Azure Databricks provides additional assets for working with data, all of which are governable using workspace-level access controls or Unity Catalog, the Databricks data governance solution:
- Workspace-level data assets, like notebooks, jobs, and queries.
- Unity Catalog securable objects like storage credentials and Delta Sharing shares, which primarily control access to storage or secure sharing.
For more information, see Database objects vs. workspace securable data assets and Unity Catalog securable credentials and infrastructure.
Managing access to database objects using Unity Catalog
You can grant and revoke access to database objects at any level in the hierarchy, including the metastore itself. Access to an object implicitly grants the same access to all children of that object, unless access is revoked.
You can use typical ANSI SQL commands to grant and revoke access to objects in Unity Catalog. You can also use Catalog Explorer for UI-driven management of data object privileges.
For more information about securing objects in Unity Catalog, see Securable objects in Unity Catalog.
Default object permissions in Unity Catalog
Depending on how your workspace was created and enabled for Unity Catalog, your users may have default permissions on automatically provisioned catalogs, including either the main
catalog or the workspace catalog (<workspace-name>
). For more information, see Default user privileges.
If your workspace was enabled for Unity Catalog manually, it includes a default schema named default
in the main
catalog that is accessible to all users in your workspace. If your workspace was enabled for Unity Catalog automatically and includes a <workspace-name>
catalog, that catalog contains a schema named default
that is accessible to all users in your workspace.
Database objects vs. workspace securable data assets
Azure Databricks allows you to manage multiple data engineering, analytics, ML, and AI assets alongside your database objects.

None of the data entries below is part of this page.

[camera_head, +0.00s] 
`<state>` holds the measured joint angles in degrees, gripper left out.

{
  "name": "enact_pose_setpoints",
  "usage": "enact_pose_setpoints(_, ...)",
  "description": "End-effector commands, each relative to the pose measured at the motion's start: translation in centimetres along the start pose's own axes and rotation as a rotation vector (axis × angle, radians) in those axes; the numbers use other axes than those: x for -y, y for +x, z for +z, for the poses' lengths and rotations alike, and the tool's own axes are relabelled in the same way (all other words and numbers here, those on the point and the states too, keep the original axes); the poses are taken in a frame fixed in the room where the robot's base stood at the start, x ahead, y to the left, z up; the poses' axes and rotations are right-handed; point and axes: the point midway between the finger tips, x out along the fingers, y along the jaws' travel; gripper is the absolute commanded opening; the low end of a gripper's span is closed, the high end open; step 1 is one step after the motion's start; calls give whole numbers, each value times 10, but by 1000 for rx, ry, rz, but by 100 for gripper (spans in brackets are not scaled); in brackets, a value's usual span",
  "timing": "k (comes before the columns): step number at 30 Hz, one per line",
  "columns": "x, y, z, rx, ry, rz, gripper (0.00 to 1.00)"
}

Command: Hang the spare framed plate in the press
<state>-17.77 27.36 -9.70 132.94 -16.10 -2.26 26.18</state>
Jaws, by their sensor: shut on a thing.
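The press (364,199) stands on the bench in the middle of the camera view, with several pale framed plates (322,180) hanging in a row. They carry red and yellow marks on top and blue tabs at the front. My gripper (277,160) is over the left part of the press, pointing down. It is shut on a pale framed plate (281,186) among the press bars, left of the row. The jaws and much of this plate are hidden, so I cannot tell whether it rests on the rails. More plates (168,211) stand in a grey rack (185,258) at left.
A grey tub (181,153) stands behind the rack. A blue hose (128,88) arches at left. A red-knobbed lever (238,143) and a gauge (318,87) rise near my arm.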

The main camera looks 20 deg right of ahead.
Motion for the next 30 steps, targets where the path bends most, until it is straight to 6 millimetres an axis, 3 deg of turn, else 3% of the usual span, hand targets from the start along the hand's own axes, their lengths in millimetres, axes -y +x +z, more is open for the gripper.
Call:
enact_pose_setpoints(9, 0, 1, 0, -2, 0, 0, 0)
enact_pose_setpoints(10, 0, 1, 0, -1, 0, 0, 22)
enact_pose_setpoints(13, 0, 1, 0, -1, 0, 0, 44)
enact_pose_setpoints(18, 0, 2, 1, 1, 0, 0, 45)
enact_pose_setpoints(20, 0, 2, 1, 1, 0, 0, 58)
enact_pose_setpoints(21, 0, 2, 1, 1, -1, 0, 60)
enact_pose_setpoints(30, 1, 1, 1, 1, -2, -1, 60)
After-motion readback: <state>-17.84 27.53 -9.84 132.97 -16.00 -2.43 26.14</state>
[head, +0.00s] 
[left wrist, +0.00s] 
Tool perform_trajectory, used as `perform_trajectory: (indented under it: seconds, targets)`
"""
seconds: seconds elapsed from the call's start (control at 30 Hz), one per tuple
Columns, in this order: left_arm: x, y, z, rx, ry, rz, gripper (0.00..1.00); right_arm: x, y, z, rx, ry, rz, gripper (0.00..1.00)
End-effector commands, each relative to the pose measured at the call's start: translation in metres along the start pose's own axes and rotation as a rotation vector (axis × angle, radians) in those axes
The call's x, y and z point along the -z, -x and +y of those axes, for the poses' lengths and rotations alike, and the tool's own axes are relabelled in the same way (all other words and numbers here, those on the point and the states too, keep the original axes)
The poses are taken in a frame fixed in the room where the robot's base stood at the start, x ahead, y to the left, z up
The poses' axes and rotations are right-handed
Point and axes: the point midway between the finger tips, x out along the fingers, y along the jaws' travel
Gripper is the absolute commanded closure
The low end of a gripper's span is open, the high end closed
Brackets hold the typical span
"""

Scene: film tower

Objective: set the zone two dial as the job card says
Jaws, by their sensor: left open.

You do not register these data assets in Unity Catalog. Instead, these assets are managed at the workspace level, using control lists to govern permissions. These data assets include the following:
- Notebooks
- Dashboards
- Jobs
- Pipelines
- Workspace files
- SQL queries
- Experiments
Most data assets contain logic that interacts with database objects to query data, use functions, register models, or other common tasks. To learn more about securing workspace data assets, see Access control lists.
Note
Access to compute is governed by access control lists. You configure compute with an access mode and can add additional cloud permissions, which control how users can access data. Databricks recommends using compute policies and restricting cluster creation privileges as a data governance best practice. See Access modes.
Unity Catalog securable credentials and infrastructure
Unity Catalog manages access to cloud object storage, data sharing, and query federation using securable objects registered at the metastore level. The following are brief descriptions of these non-data securable objects.
Connecting Unity Catalog to cloud object storage
You must define storage credentials and external locations in order to create a new managed storage location or to register external tables or external volumes. These securable objects are registered in Unity Catalog:
- Storage credential: A long-term cloud credential that provides access to cloud storage.
- External location: A reference to a cloud object storage path accessible using the paired storage credential.
See Connect to cloud object storage using Unity Catalog.
Delta Sharing
Azure Databricks registers the following Delta Sharing securable objects in Unity Catalog:
- Share: A read-only collection of tables, volumes, and other data assets.
- Provider: The organization or entity that shares data. In the Databricks-to-Databricks sharing model, the provider is registered in the recipient's Unity Catalog metastore as a unique entity identified by its metastore ID.
- Recipient: The entity that receives shares from a provider. In the Databricks-to-Databricks sharing model, the recipient is identified to the provider by their unique metastore ID.
Lakehouse Federation
Lakehouse Federation allows you to create foreign catalogs to provide read-only access to data residing in other systems such as PostgreSQL, MySQL, and Snowflake. You must define a connection to the external system in order to create foreign catalogs.
Connection: A Unity Catalog securable object specifies a path and credentials for accessing an external database system in a Lakehouse Federation scenario.
See What is Lakehouse Federation?.
Managed storage locations for managed volumes and tables
When you create tables and volumes Azure Databricks, you have the choice of making them managed or external. Unity Catalog manages access to external tables and volumes from Azure Databricks but doesn't control underlying files or fully manage the storage location of those files. Managed tables and volumes, on the other hand, are fully managed by Unity Catalog and are stored in a managed storage location that is associated with the containing schema. See Specify a managed storage location in Unity Catalog.
Databricks recommends managed volumes and managed tables for most workloads, because they simplify configuration, optimization, and governance.
Unity Catalog vs. legacy Hive metastore
Databricks recommends using Unity Catalog for registering and governing all database objects, but also provides legacy support for Hive metastore for managing schemas, tables, views, and functions.
If you are interacting with database objects registered using Hive metastore, see Database objects in the legacy Hive metastore.